We'd like to export tables like this into files that can be picked up by our $\LaTeX$ document. We must first save it to the right place from Python. Assuming you have the folders "outputs/tables" relative to your working directory, this would be

from pathlib import Path
with open(Path('outputs/tables/reg_table.tex'), 'w') as f:
    f.write(table.style.to_latex(caption='A Table', label='tab:descriptive'))

in the first example, and

from pathlib import Path
with open(Path('outputs/tables/reg_table.tex'), 'w') as f:
    f.write(tab)

in the second. Remember that Path is a clever module that will find the relevant file path regardless of which operating system you happen to be using at the time. This is especially useful when you have co-authors on different systems!

The code chunk above opens up a file in write mode in the right directory relative to code.py, and puts the $\LaTeX$ file into it. We now need to ensure that this $\LaTeX$ gets picked up in our paper. Inside the paper, you need a line:

\input{outputs/tables/reg_table.tex}

which picks up your table. If you don't want to have to add the full path to the tables directory each time, you can add this near the top of 'paper.tex':

\makeatletter
\providecommand*{\input@path}{}
\g@addto@macro\input@path{{outputs/tables/}}
\makeatother

So that you need only write \input{reg_table.tex} in your $\LaTeX$ document.

Exporting papers and slides to other document types

When including your research outputs automatically, you may not want your final output to be a PDF (the standard output for $\LaTeX$), but to be one of a range of other document types. That's perfectly possible, and you can choose from a really wide range of output types, although input types will be limited to formats that can use file paths such as $\LaTeX$ and markdown.

To perform the magic conversion to other document types (and often between types), we'll use the command line tool pandoc, which is absolutely brilliant. It can translate $\LaTeX$ papers and beamer presentations into a whole variety of other formats, including Microsoft Word's .docx, OpenOffice's .ODT, Microsoft Powerpoint's .pptx, HTML, plain text, markdown, and more. It can also write from any of those formats (and more) in one direction to PDF, Microsoft Powerpoint, and $\LaTeX$ Beamer.

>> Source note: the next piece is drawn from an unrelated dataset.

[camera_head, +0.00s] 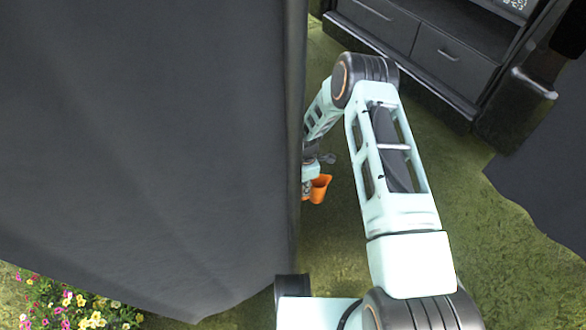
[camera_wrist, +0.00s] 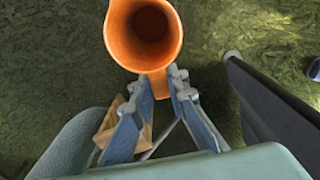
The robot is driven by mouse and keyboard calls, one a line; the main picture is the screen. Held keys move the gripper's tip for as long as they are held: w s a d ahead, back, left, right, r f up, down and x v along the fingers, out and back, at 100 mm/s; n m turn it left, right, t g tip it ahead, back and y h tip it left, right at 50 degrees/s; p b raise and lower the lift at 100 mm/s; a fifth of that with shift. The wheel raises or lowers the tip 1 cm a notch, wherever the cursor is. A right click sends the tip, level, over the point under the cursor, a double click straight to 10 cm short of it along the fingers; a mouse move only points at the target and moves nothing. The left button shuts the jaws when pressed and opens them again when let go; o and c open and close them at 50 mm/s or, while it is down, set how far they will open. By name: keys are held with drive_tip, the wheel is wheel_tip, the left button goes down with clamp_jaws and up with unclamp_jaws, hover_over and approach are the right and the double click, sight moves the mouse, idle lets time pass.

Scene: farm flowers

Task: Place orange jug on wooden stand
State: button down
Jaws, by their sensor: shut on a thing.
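The orange jug (camera_head: 320,189) hangs beside the dark cloth edge in the head view. In the wrist view the orange jug (camera_wrist: 125,45) is at the top, with its round mouth facing the camera. My gripper (camera_wrist: 160,88) is shut on the jug's handle side, its two fingers close together around an orange part below the rim. In the head view my gripper (camera_head: 308,180) is small and partly hidden by the cloth edge. A light wooden piece (camera_wrist: 126,112) shows behind the fingers in the wrist view; I cannot tell if it is the wooden stand.
A large dark grey cloth surface (camera_head: 150,120) fills the left of the head view, close to my arm. A black cabinet with drawers (camera_head: 420,45) stands at the top right. Another dark cloth (camera_head: 545,175) is at the right. Flowers (camera_head: 85,305) grow at bottom left. Grass lies between.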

To use pandoc, first install it following the instructions on the website.

Converting Documents

To convert documents, the general syntax for pandoc looks like this:

pandoc mydoc.tex -o mydoc.docx

This is an example where the input is a .tex document and the output, -o, is a Microsoft Word docx file.

You can try this yourself using the following minimal tex file:

\documentclass{article}
\usepackage[margin=0.7in]{geometry}
\usepackage[pasrfill]{parskip}
\usepackage[utf8]{inputenc}
\usepackage{amsmath,amssymb,amsfonts,amsthm}

\begin{document}

This is some text

And an equation:
\[
    u'(c_{t})=\beta(1+r_{t+1})u'(c_{t+1})
\]

\section{Section Heading}

More text

\end{document}
Create a .tex file from the tex code above and convert it to a word document using **pandoc**.

What's surprising is how effective the conversion to word is: even if you have figures, equations, and other non-text features.

You can get quite fancy with pandoc, for example you can translate a whole book's worth of latex into a Word doc complete with a Word style, a bibliography via biblatex, equations, and figures. Nothing can save Word from being painful to use, but pandoc certainly helps. If you want to see a couple of examples, you could check out cookie-cutter-latex-book-manuscript.

Converting Slides

Beamer slides can be converted in much the same way that documents can. Popular output formats for slides include PDF, HTML (via dzslides, slidy, or revealjs), and .pptx (powerpoint).

For example, to create revealjs slides,

pandoc -f latex -t revealjs -s --self-contained -o presentation.html presentation.tex --mathjax

where presentation.tex is the input file. (Self-contained just creates a single, large output HTML file; mathjax enables equations in the HTML.) For powerpoint, the equivalent is

pandoc -f latex -t -o presentation.pptx presentation.tex

As with the example above and the reference file, you can use a reference powerpoint file for style. Here is a minimal example of the tex code for a beamer presentation:

\documentclass[aspectratio=169]{beamer}
\usepackage[english]{babel}
\usepackage[utf8x]{inputenc}
\mode<presentation>
{
  \usetheme{default}
  \usecolortheme{default}
  \usefonttheme{default}
  \setbeamertemplate{caption}[numbered]
}
\usepackage{graphicx}
\usepackage{booktabs}
\usepackage{hyperref}

\title{Title for a minimal beamer presentation}
\author{Author One}
\institute{Name of institution}
\date{\today}

\begin{document}
\begin{frame}
  \titlepage
\end{frame}

\section{Section One}

\begin{frame}{Slide with bullet points}
    This is a bullet list of two points:
    \begin{itemize}
        \item Point one
        \item Point two
    \end{itemize}
\end{frame}
\section{Section Two}
\begin{frame}
Slide with an equation
\[
    u'(c_{t})=\beta(1+r_{t+1})u'(c_{t+1})
\]
\end{frame}

\end{document}
Create a .tex beamer file from the tex code above and convert it to a powerpoint presentation using **pandoc**.